The Tech has Finally Caught up with Us says Lastminute.com VP

LastminuteUnlike some of its contemporaries founded during the first internet boom, Lastminute.com, it appears, has worked out how to adapt to the ever-changing, and competitive, digital business landscape.

VP product and technology John Crosby attributes this to being skilled at understanding its customers, as well as taking new products to market as quickly as possible. “The ability to create sustainable competitive advantage is hard,” Crosby told an audience at the Retail Business Technology Expo yesterday. “Everything can be copied.”

He explained how Lastminute.com has whole-heartedly adopted the lean startup model, advocated perhaps most notably by startup man Eric Ries, where teams are autonomous and and outcome, rather than task, focused. “We focus on experimentation as opposed to elaborate planning, feedback as opposed to intuition and interative as opposed  to upfront design,” he says.

Competitive edge

The market is certainly a competitive one, with Lastminute.com not only challenging giant global platforms like Booking.com, which Crosby says has a $1.5bn Google Ad Words budget, to niche providers like Trivago, now majority-owned by Expedia, and even the hotels and airlines themselves.

As an exec whose role straddles both the underlying tech and the products themselves, Crosby has organised the teams at Lastminute.com around products rather than projects. Whether that’s something like flights or hotels, each team has everyone from product, marketing and trading people, which means they are all capable of end-to-end delivery. No more booking the designers in here.

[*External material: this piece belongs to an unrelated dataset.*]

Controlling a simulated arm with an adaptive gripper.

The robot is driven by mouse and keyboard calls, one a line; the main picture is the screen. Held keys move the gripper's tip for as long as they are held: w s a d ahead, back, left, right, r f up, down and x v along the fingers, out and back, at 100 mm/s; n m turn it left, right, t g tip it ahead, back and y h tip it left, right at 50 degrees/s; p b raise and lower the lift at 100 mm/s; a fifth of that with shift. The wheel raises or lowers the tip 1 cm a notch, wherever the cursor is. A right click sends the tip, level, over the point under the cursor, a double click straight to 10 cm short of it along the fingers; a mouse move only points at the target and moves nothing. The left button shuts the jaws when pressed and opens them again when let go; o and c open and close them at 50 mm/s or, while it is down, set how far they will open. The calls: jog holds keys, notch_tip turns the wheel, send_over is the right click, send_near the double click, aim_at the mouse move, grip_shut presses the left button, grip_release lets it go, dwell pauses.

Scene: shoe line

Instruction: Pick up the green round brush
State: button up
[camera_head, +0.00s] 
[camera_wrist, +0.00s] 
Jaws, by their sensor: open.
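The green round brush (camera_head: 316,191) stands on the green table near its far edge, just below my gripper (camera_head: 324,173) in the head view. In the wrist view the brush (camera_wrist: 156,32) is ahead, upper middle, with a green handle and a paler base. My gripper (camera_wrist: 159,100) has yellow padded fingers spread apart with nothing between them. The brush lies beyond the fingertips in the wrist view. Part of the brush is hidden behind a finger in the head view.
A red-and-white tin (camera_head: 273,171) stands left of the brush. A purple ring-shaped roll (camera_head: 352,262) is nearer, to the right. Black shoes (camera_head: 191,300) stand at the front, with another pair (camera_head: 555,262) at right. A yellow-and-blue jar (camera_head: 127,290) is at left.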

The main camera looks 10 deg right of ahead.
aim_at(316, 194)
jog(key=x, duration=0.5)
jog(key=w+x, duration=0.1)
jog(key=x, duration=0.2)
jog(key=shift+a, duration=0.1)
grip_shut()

Teams are tasked with bringing at least three customers into the office every week. “Our customers know better than us what they’re after,” Crosby says. “But theyre also encouraged to get out of the building. We got some customer feedback recently that made us make the buttons on our app bigger – all for the cost of a £3 coffee.”

From wearing lab coats to just asking

In the past, and like a lot of firms that are struggling with legacy infrastructure, Crosby says has has been part of teams that would spend six months building a product and then rush to get user feedback with just three weeks to go. That would even involve one-way mirrors and white lab coats. “If they didn’t like it, wed find every reason to say why they were the wrong person for the product. Its too late to test once youve built it.”

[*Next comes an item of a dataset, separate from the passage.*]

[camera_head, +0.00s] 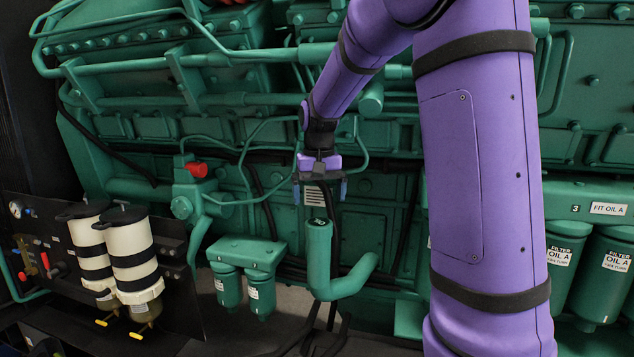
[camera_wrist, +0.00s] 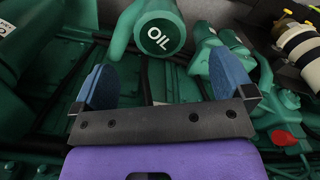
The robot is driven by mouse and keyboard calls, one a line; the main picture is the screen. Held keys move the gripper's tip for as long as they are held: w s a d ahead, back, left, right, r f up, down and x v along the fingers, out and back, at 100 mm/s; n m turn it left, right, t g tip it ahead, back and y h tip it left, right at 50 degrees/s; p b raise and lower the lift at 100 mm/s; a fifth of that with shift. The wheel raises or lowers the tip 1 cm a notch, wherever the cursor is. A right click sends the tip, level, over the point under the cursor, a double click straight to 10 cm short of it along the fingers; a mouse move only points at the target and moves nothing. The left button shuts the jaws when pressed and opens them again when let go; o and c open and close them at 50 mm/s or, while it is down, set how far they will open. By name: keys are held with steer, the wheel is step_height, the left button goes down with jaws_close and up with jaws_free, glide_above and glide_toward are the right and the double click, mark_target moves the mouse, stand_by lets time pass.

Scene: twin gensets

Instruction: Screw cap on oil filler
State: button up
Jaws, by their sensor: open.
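The oil filler is a bent green pipe (camera_head: 320,262) rising in front of the engine block. I cannot tell whether the cap is screwed tight. My gripper (camera_head: 320,191) hangs just above the cap, its blue fingers spread apart and empty. In the wrist view my gripper (camera_wrist: 163,72) has one finger at each side, with the cap apart from both.
Two green filters (camera_head: 244,287) stand left of the filler. A red knob (camera_head: 197,169) is at upper left. White-and-black canisters (camera_head: 132,255) stand on a dark panel at far left. Oil filters (camera_head: 604,272) are at right. Pipes and black hoses run behind my gripper.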

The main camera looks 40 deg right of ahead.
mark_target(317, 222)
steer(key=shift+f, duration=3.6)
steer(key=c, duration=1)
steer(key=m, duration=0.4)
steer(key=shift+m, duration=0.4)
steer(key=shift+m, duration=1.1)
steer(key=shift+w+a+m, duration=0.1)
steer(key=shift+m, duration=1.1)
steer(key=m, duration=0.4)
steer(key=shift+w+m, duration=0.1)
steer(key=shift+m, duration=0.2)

Lastminute.com has even taken the entire team out and put them in the native customer environment – a hotel – to speak directly with holiday-goers. Over the course of four days, the team whittled 300 ideas down to seven new products and their developers and designers were even able to iterate the product in real-time. “This is the kind of thing that in the past would have taken you months, if not years, to achieve.”

As well as speaking to customers, Crosby emphasises the need to have a rigorous understanding of the data. His team was tasked with trying to understand why average spend and conversion tailed off after 4pm. They realised people booking last-minute on the same day were never going to pay a fortune. So they changed the metric for displaying hotels at that time and coversion increased four fold.

Mobile = truly last-minute

And as the brand has moved onto mobile, the Lastminute.com name has certainly become even more of an accurate description of its use case. “Were a brand that’s absolutely made for mobile,” Crosby told me. “Just looking at the core business problems, whether youre a business traveller of a couple going to the theatre, it all perfectly fits the social, mobile and local world of the last five years.”

“The rapid explosion in mobile usage, whether thats smartphone or tablet, is very interesting because the user base also changes dramatically as well. The reality is – mobile is even more last-minute – in London we now see bookings literally being made at five minutes to midnight. The single biggest booking pattern is for same-day stays.”

“Its a trend we’re very happy about – the technology has finally caught up with the Lastminute.com proposition.”

Lastminute.com was founded by Martha Lane Fox, now Baroness Lane-Fox of Shoreditch and an activist on digital literacy. The company is now part of Sabre Corporation, also owners of Travelocity, which recently filed an S1 IPO filing with the US Securities and Exchange Commission.